Finding documentary evidence that Kawamoto interpreted this meeting makes it easier to track down photographs he might appear in. In one archival photograph of the event, we can find him working at the President’s right hand as he spoke with Conference delegates at the White House.

JFKWHP-ST-470-1-63. John F. Kennedy greets delegates to the Second U.S.-Japan Cultural Conference; State Department Interpreter Yukio Kawamoto stands on the steps to the President’s right. 18 October 1963. White House Photographs.

Kawamoto continued to work for the State Department in Washington until 1975, when he moved to Tokyo to serve as an interpreter at the U.S. Embassy. He retired from federal service in 1979, and later reflected on observations from his lifetime of facilitating communication between Japan and the United States: “I think a lot of the trouble we have in the world is through sheer ignorance. …I think that we should make every effort to understand different peoples and different cultures, and develop understanding between these countries to maintain the best of relations.”

Like many communities that are underrepresented in narratives about American history, the AAPI community’s stories are often underrepresented in archives, too. But sometimes, glimpses into historical AAPI lives can be “hidden in plain sight”: AAPI stories might be recorded, photographed, or written down in archives related to historical events – but not mentioned in the history books about those events. In the JFK Library’s archives, we’re committed to preserving the records that can shine a light on the ways that Yukio Kawamoto and other AAPI people have shaped history.

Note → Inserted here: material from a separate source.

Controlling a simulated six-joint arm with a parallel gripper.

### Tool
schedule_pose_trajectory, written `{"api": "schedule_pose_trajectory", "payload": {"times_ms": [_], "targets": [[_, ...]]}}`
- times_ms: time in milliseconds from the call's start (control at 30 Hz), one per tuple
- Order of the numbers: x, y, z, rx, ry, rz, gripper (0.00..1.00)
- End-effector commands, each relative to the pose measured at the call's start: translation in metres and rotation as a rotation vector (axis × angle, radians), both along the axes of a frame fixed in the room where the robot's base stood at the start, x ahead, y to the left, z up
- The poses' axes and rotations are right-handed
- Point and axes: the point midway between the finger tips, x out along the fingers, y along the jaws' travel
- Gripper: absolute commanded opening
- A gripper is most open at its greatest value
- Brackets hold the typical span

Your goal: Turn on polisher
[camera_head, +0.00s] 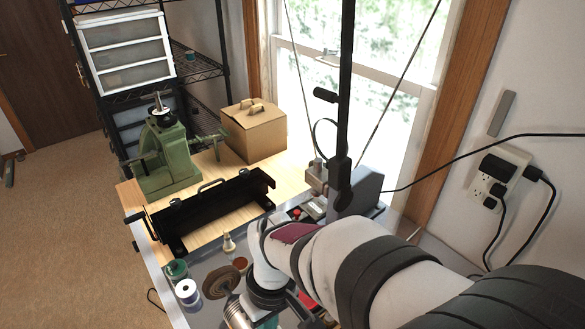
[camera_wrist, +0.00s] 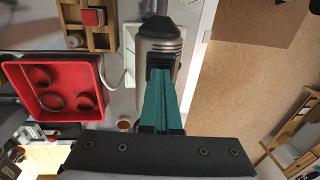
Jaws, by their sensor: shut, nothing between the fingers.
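The polisher shows in the head view as a brown buffing wheel (camera_head: 221,281) beside a silver ribbed motor body (camera_head: 238,315), partly cut off by the lower edge. In the wrist view a rounded metallic body (camera_wrist: 160,38), which looks like the polisher's motor, stands just beyond my gripper (camera_wrist: 161,76). The teal fingers are shut together and empty, with their tips at the near end of that body. I cannot tell whether they touch it. The switch is not clearly seen. In the head view my arm hides most of the gripper.
A red tray (camera_wrist: 98,91) with round parts lies left of the fingers in the wrist view, near a wooden rack (camera_wrist: 101,38).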

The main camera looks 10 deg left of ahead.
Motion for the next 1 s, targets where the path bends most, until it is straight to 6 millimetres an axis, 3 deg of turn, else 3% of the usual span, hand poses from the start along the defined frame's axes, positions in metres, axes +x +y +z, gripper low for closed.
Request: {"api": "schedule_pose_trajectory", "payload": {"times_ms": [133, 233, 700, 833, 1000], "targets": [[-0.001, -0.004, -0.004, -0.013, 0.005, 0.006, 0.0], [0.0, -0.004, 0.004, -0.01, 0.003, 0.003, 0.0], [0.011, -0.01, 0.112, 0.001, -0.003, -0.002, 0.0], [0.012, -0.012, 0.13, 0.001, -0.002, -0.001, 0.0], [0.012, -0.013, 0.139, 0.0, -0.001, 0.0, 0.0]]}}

You can learn more about Yukio Kawamoto’s life, World War II experience, and career through the United States Department of Veterans Affairs and Kawamoto’s oral history interviews with the Library of Congress Veterans’ History Project and the National World War II Museum.

2 comments

  1. How nice. How about linking this with his “private” letters to and from the Japanese captain who smashed his PT boat? Did he invite the guy to the White House? Jack’s reaching out in forgiveness—what an act of amity and unity. Happy 103rd birthday, Jack.